Mr. Justice Richard G. Byers of the Superior Court of Ontario was emotional at Ms. Sherrett-Robinson's 1999 sentencing. “At the end of the day, only she knows why she did it – and she is not telling,” he said. “Instead, she denies her guilt and shows no remorse.

“Who speaks for Joshua? Is his life so unimportant that his mother – who killed him without explanation; without apparent remorse – should go free without punishment? What signal does this send to the accused; to this community? Well, I speak for him now. He was important. He was a human being. He was only four months old. And, madam, you killed him. In my book, that means you go to jail.”

On May 28, 2006, Dr. Pollanen, presided over Joshua's exhumation. He concluded that Joshua never had a skull fracture, and that Dr. Smith had mistaken a normal portion of skull anatomy – known as a cranial suture – for a fracture.
“In my opinion, there is no definitive cause of death,” Dr.
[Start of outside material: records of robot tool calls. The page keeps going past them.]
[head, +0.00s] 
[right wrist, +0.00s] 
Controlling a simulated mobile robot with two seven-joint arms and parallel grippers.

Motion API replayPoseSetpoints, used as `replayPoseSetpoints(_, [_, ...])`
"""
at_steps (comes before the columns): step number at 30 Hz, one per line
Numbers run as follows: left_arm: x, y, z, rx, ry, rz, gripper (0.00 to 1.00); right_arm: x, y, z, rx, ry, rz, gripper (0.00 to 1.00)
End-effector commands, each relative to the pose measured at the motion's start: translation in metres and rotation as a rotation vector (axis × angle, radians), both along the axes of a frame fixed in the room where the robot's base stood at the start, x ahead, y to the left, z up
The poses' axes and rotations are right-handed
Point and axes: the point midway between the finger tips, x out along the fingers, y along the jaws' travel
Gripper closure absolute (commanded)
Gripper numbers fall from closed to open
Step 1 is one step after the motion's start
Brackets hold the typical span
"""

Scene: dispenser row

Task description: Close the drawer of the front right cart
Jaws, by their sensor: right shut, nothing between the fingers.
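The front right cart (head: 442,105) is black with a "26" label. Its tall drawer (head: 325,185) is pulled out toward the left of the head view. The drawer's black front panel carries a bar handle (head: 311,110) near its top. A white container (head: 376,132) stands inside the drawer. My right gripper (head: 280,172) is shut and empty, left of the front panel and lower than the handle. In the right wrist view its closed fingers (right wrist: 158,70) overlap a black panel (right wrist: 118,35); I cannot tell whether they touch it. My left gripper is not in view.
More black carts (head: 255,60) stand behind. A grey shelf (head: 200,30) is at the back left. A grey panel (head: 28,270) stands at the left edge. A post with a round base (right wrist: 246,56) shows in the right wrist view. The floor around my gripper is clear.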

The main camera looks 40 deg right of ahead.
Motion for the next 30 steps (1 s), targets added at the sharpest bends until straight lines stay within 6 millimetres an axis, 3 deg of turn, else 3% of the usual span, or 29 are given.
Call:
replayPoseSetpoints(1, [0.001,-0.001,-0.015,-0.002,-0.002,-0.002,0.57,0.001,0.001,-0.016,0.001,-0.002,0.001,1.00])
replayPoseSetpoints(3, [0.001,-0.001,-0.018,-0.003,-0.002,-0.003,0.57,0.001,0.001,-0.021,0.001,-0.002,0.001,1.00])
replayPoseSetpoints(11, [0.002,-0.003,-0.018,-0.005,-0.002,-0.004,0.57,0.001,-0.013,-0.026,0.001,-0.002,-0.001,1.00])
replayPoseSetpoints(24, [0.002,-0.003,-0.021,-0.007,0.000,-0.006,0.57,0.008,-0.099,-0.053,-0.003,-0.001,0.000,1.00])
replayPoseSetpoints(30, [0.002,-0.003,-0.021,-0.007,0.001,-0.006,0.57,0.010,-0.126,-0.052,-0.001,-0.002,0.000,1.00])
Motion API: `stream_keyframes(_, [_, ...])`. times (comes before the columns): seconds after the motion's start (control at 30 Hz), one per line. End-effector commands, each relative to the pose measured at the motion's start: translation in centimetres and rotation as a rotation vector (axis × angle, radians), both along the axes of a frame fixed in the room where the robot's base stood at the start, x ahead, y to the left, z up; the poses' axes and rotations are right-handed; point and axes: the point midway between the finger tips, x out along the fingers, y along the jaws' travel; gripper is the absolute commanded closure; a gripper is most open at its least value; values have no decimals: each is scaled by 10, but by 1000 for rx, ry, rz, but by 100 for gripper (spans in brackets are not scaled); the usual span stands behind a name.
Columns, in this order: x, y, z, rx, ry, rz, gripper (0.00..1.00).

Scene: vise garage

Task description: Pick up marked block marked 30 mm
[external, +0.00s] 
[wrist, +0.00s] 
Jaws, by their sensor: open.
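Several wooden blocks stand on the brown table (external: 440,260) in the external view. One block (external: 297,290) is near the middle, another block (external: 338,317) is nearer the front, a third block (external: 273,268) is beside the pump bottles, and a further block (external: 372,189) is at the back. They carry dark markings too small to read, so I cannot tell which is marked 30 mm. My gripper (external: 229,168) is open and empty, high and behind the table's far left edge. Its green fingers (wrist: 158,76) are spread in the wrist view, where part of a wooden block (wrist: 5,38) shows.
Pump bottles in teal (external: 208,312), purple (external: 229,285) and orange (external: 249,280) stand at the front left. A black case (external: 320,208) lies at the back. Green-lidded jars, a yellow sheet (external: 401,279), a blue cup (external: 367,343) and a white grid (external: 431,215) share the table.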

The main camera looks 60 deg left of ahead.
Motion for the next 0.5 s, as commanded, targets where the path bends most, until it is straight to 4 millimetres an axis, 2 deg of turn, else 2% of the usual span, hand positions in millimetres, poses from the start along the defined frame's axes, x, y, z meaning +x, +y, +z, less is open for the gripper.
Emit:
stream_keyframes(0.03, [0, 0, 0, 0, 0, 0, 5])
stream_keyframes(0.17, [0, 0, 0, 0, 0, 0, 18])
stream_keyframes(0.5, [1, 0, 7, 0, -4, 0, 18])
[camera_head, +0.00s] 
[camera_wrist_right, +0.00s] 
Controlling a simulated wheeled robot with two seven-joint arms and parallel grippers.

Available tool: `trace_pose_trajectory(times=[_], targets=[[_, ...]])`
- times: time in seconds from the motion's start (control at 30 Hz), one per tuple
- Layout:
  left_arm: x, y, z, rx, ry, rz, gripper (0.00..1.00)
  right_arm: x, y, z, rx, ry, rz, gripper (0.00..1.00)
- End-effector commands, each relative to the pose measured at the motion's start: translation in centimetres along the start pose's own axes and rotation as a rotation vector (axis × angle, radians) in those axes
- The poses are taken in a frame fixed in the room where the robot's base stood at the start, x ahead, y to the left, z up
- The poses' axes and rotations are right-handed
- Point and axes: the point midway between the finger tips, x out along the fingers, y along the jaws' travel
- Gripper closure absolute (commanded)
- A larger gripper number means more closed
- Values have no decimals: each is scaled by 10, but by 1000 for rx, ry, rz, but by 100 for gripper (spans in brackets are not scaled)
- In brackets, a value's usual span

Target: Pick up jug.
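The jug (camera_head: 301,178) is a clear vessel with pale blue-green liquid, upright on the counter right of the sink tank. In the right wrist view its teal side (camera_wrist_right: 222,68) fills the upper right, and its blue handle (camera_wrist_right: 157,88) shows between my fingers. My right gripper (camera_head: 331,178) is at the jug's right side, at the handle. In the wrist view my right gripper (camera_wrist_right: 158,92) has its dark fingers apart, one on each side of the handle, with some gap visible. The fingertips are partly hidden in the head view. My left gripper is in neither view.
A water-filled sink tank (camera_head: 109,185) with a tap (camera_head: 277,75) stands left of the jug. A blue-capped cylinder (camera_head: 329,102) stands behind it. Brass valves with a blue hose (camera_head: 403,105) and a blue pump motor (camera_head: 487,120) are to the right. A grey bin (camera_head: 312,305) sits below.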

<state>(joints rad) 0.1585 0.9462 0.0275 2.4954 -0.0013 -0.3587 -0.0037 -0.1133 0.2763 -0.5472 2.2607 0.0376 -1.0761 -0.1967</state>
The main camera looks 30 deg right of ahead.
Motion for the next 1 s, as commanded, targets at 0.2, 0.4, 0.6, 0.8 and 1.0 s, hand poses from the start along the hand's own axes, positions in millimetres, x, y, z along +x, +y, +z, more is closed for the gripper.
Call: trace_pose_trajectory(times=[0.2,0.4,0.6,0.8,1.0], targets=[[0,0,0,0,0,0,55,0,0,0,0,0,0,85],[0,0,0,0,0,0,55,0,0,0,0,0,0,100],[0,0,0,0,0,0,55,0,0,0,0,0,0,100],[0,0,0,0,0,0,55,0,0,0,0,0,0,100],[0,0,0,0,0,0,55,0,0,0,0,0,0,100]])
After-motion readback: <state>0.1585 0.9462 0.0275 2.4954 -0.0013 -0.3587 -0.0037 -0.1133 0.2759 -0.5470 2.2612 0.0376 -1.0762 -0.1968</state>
Pollanen wrote. “Specifically, there is no positive evidence to support manual compression of the face or neck as the cause of death, since no injuries are present.”

Of the purported neck hemorrhages, Dr. Pollanen said: “In my opinion, there is no safe inference that can be made on these findings – i.e. these findings are not evidence of neck compression . . .There is no neck injury.”

A theory that Joshua died when his comforter became bunched around his head “readily explains death on an accidental basis,” Dr. Pollanen said.

“In fact, an unsafe sleeping environment is a well-known and well-recognized factor that contributes to infant deaths in Ontario each year.”